Six years into the crypto experiment, most large banks still run cross-border payments on SWIFT's messaging network. But a growing number — JPMorgan, HSBC, Deutsche Bank, Standard Chartered, Santander — are quietly testing blockchain settlement layers alongside it. The two systems aren't competing. They're being bolted together.
The messaging versus settlement distinction
SWIFT doesn't move money. It's a communication layer: banks send each other payment instructions and coordinate transactions without transferring actual value. XRP, by contrast, is designed as a settlement mechanism — it moves value. That functional split means Ripple's token isn't a direct SWIFT competitor. The real threats to SWIFT's communication role are blockchain interoperability protocols: Axelar, LayerZero, Wormhole, Chainlink. Those protocols handle the routing of data and value across different blockchains, which is closer to what SWIFT does between banks.

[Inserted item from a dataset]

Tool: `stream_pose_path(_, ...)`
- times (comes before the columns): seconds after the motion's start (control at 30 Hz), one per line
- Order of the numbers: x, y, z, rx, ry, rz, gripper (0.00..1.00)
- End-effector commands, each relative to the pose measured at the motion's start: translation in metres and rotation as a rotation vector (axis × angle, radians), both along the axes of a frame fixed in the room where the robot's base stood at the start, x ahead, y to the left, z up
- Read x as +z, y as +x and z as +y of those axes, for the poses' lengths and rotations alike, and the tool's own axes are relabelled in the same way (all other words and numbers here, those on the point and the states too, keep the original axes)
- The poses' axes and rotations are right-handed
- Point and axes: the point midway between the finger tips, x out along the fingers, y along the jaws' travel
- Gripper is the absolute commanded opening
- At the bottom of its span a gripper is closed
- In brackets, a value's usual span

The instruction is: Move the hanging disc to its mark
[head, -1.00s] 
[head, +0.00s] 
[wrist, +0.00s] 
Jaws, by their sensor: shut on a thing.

Hybrid adoption is already happening
The banks involved in SWIFT's cross-border framework aren't abandoning it. Instead, they're running a hybrid model: traditional messaging for compliance and coordination, and blockchain-based settlement (often linked to Ripple's ecosystem) for the actual clearing. JPMorgan, for instance, runs its own blockchain (JPM Coin) while still using SWIFT for correspondent banking. Santander's One Pay FX taps Ripple's tech for transfers, but the bank hasn't cut its SWIFT connection. The pattern repeats across the group.
Why change the rails at all?
SWIFT transactions take days, cost visible fees, and require pre-funded nostro accounts. A blockchain layer can settle in seconds with programmable logic. Banks see the efficiency gains — but they also see the risk. Moving entirely off SWIFT would mean renegotiating decades of correspondent relationships and regulatory agreements. Hybrid lets them test speed without breaking the existing plumbing. The timing matters: SWIFT's own GPI upgrade, which added end-to-end tracking, has reduced settlement times but still relies on the same underlying structure.
No bank in the group has announced a full migration from SWIFT. The hybrid model looks like the default for the foreseeable future. The question unresolved: whether blockchain interoperability protocols like Axelar or Chainlink eventually replace the message layer, or whether SWIFT itself builds a blockchain-compatible upgrade — something the cooperative has publicly discussed but not deployed at scale. This month, no deadline exists. But the banks are already running both systems side by side, and that dual-track reality is the real story.